Profiling overwriting validations and vice versa

Hi

background:
I am running GE in hosted environment using this - DataContext created during the run.
I have two different Jobs - one for Validation (daily) and another for Profiling(weekly/monthly). I am using same S3 bucket for the expectation and validation stores but with a different prefix. I am building data_docs for every job (table) run.

For e.g.,

validation.py - parameters
    stores={
        "expectations_S3_store": {
            "class_name": "ExpectationsStore",
            "store_backend": {
                "class_name": "TupleS3StoreBackend",
                "bucket": "s3_bucket",
                "prefix": "validation_expectation_prefix",
            },
        },
        "validations_S3_store": {
            "class_name": "ValidationsStore",
            "store_backend": {
                "class_name": "TupleS3StoreBackend",
                "bucket": s3_bucket,
                "prefix": "validations",
            },
        },
        "evaluation_parameter_store": {"class_name": "EvaluationParameterStore"},
    },


profiling.py - parameters
    stores={
        "expectations_S3_store": {
            "class_name": "ExpectationsStore",
            "store_backend": {
                "class_name": "TupleS3StoreBackend",
                "bucket": "s3_bucket",
                "prefix": "profiling_expectation_prefix",
            },
        },
        "validations_S3_store": {
            "class_name": "ValidationsStore",
            "store_backend": {
                "class_name": "TupleS3StoreBackend",
                "bucket": "s3_bucket,
                "prefix": "profiling/results",
            },
        },
        "evaluation_parameter_store": {"class_name": "EvaluationParameterStore"},
    },

Issue:
Everything runs as expected when I run Validation or Profiling. But, when I run Profiling after Validation, all the Validation results (html files & index.html) get replaced with Profiling results. Similarly, if I run Validation after Profiling, all Profiling results get replaced with Validation results. This happens just not with the same datasets, but also with completely different dataset for Validation & Profiling.

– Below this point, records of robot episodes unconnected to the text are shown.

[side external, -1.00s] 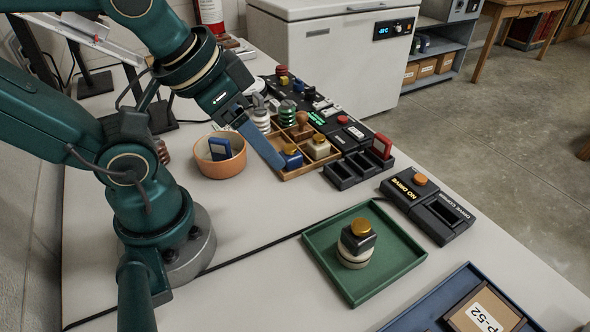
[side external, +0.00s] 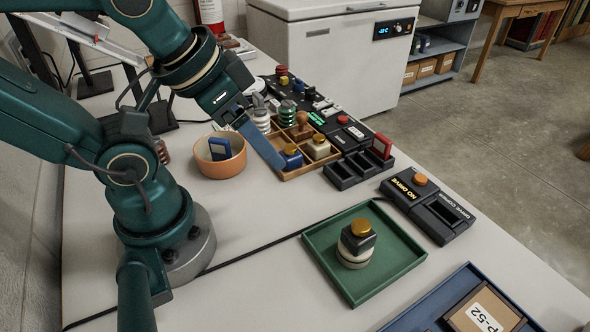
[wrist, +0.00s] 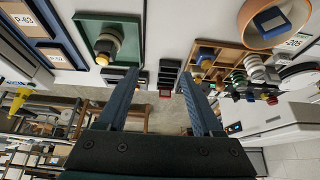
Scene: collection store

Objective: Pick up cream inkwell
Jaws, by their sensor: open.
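The cream inkwell (side external: 319,147), a small pale block with a darker cap, stands upright in a compartment at the right of the wooden divided tray (side external: 284,177). A blue inkwell (side external: 290,156) with a gold cap stands in the compartment to its left. In the side view my gripper (side external: 275,160) points down toward the tray's left edge, left of both inkwells; one finger hides part of the tray. In the wrist view my gripper (wrist: 158,76) is open and empty, with the tray (wrist: 222,58) beyond the right finger.
A terracotta bowl (side external: 220,172) holds a blue-framed piece. A green tray (side external: 390,273) holds a stacked black, gold and cream object. Black slotted holders (side external: 347,177) and a drive box (side external: 412,188) stand to the right.

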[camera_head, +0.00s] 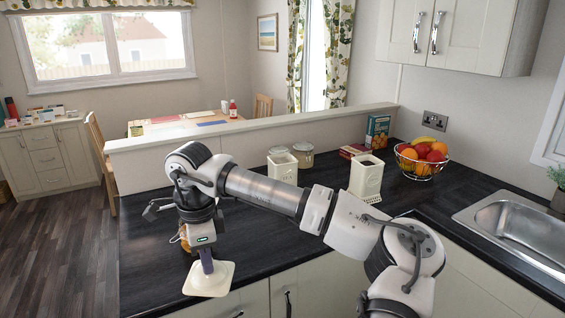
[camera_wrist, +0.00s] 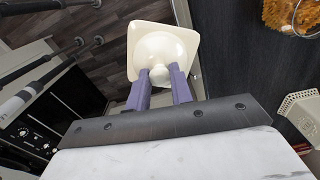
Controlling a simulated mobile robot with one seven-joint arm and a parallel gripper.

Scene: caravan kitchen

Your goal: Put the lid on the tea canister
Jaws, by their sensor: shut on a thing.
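My gripper (camera_head: 207,267) is at the lower left in the head view, pointing down. Its purple fingers (camera_wrist: 162,90) are shut on the knob of a cream square lid (camera_head: 209,281). The lid also shows in the wrist view (camera_wrist: 160,38), with floor and the counter edge behind it. In the head view it overlaps the counter's front edge, apart from any canister. An open cream square canister (camera_head: 366,181) stands upright on the counter to the right, beyond my arm. Another cream square canister (camera_head: 283,169) stands behind my arm, partly hidden. Their lettering is too small to read.
A glass jar (camera_head: 303,156) stands by the back ledge. A fruit basket (camera_head: 422,160), a green box (camera_head: 377,131) and a sink (camera_head: 515,226) are to the right. An orange-brown filled jar (camera_wrist: 290,16) is near my gripper. The dark counter (camera_head: 262,236) has free room in front.

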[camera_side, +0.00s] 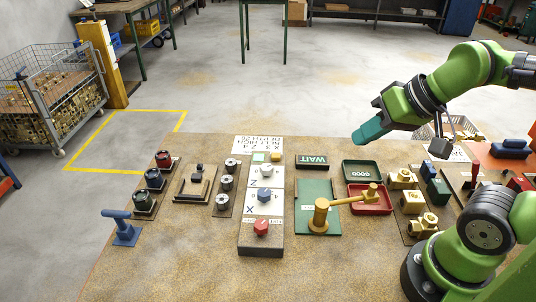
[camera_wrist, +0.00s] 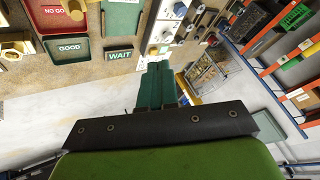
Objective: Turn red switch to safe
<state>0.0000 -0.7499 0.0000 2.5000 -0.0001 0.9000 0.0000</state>
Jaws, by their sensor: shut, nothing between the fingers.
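Several red controls show in the side view, and I cannot read a "safe" mark on any of them. A red-topped switch (camera_side: 163,159) is at the back of a column of three at the left, with blue and green ones in front. A red knob (camera_side: 261,228) is at the near end of the white panel (camera_side: 266,184). A red lever (camera_side: 474,172) stands at the right. My gripper (camera_side: 364,137) is shut and empty, high above the far side of the table, clear of them all. Its teal fingers (camera_wrist: 157,84) are together in the wrist view.
A brass-coloured post with an arm (camera_side: 320,215) stands on the green mat. Red tray (camera_side: 372,207) and green GOOD tray (camera_side: 361,180) lie beside it. A blue T-shaped handle (camera_side: 122,228) rises at the left edge. The air around my gripper is free.

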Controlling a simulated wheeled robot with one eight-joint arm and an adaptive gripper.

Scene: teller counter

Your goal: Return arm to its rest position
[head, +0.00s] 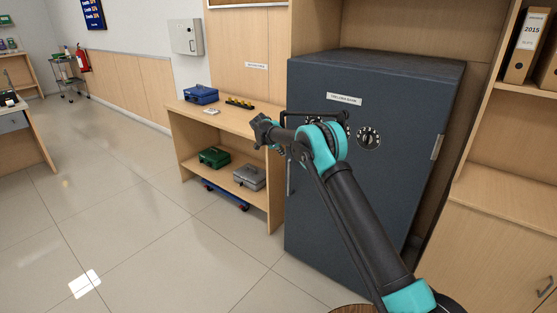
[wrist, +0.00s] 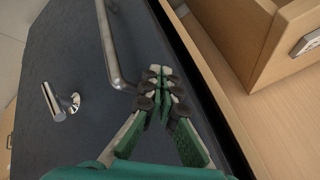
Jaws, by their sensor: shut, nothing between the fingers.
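My gripper (head: 259,127) is at the end of my raised arm in the head view, in front of the dark safe (head: 312,238) and the wooden shelf unit (head: 272,180). In the wrist view my gripper (wrist: 160,78) has its fingertips together with nothing between them. A metal bar handle (wrist: 107,45) runs close to the left of the fingers, over a dark panel (wrist: 40,65). I cannot tell whether the fingers touch the bar. A short chrome lever (wrist: 61,104) sits further left on the panel.
A blue cash box (head: 201,94) and a dark tray with yellow items (head: 240,103) are on the shelf unit's top. A green box (head: 214,157) and a grey box (head: 250,177) sit below. A wooden cabinet (head: 495,240) stands at right. The floor (head: 130,215) at left is clear.

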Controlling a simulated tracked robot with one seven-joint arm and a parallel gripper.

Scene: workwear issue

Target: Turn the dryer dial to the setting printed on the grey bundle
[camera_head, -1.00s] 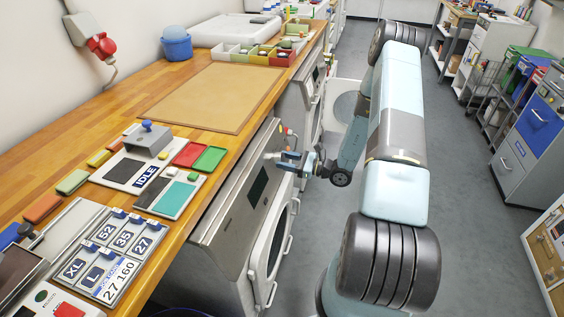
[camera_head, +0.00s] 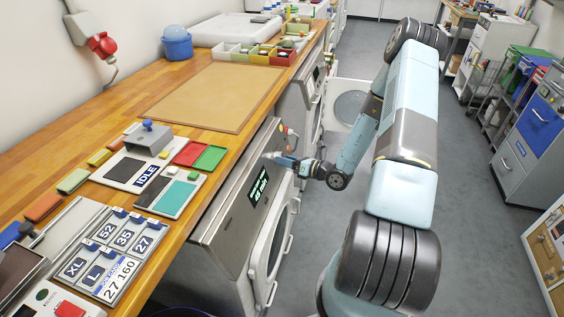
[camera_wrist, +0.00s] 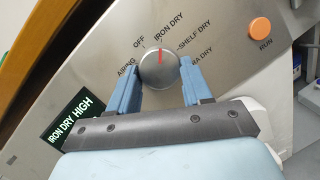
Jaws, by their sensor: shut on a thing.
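The dryer (camera_head: 222,215) stands under the bench's front edge. Its round silver dial (camera_wrist: 158,72) is between my two blue fingers in the wrist view. My gripper (camera_head: 271,157) is shut on the dial. The dial's red mark points up toward the IRON DRY label. OFF, AIRING, SHELF DRY and a partly covered label ending in RA DRY ring the dial. The dryer's display (camera_wrist: 70,119) is lit and reads IRON DRY HIGH; it also glows green in the head view (camera_head: 259,187). I cannot make out a grey bundle or its print in these frames.
An orange RUN button (camera_wrist: 261,33) is right of the dial. The wooden bench (camera_head: 60,147) carries a panel reading IDLE (camera_head: 146,177), a number board (camera_head: 102,255) and a tan mat (camera_head: 210,97). Grey floor (camera_head: 466,225) is open to the right.

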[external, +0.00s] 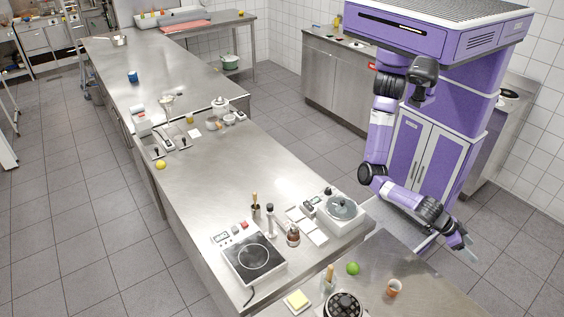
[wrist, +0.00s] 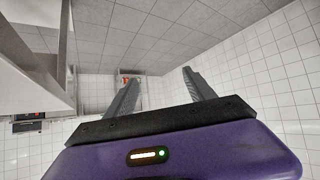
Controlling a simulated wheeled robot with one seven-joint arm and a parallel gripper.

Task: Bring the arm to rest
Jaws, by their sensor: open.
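My gripper (external: 469,250) hangs at the end of my purple arm at the right of the external view. It is out past the edge of the near steel counter and touches nothing that I can see. My arm drops from the shoulder, bends at the elbow and reaches to the lower right. In the wrist view the two fingers of my gripper (wrist: 160,90) stand wide apart with nothing between them. Behind them are white tiled wall and grey tiles.
The near counter (external: 425,285) holds a green lime (external: 352,268), a small brown cup (external: 394,287) and a yellow block (external: 298,299). The long steel counter (external: 215,175) carries a hot plate (external: 254,258) and a scale-like device (external: 341,208). Tiled floor (external: 510,255) lies free at the right.

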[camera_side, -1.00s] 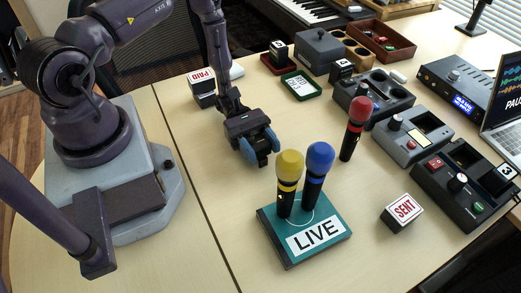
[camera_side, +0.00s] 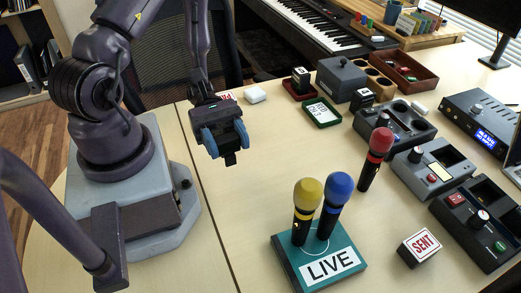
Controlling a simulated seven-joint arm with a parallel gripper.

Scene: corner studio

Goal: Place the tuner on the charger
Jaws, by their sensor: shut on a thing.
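My gripper (camera_side: 226,143), with blue fingers, is shut on a small black thing (camera_side: 230,159), most likely the tuner. The fingers cover most of it, and only its lower end shows. It appears to be held above the table, left of the microphones. I cannot tell for sure which thing is the charger. A small white block (camera_side: 256,95) lies behind my gripper and a dark grey dock (camera_side: 402,122) with knobs and recesses stands to the right. A lighter grey dock (camera_side: 437,170) stands in front of that one.
A yellow microphone (camera_side: 307,196) and a blue microphone (camera_side: 338,190) stand on the teal LIVE base (camera_side: 286,255). A red microphone (camera_side: 378,148) stands behind them. A green tray (camera_side: 321,113) lies at the back. The table's middle is clear.

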Please suggest on what I can do to keep both Validation and Profiling results, and be able to combine them into the same index.html. When I run everything from my local machine, it does that but some how from the hosted environment (serverless), one overwrites the other.

Thank you for your help.

1 Like

The default behavior of the Data Docs site builder is to remove HTML files for Expectation Suites and Validation Results that it does not find in the corresponding store. Since you configure separate expectations and validations stores in your two jobs, you are correct - one job running wipes out the HTML files created by the other.

Consider configuring the same stores for both jobs - your Data Docs will look like this:

Hi @eugene.mandel, thank you so much. That’s great, it worked. I was trying to separate out the expectations for Validations and Profiling so did it like that.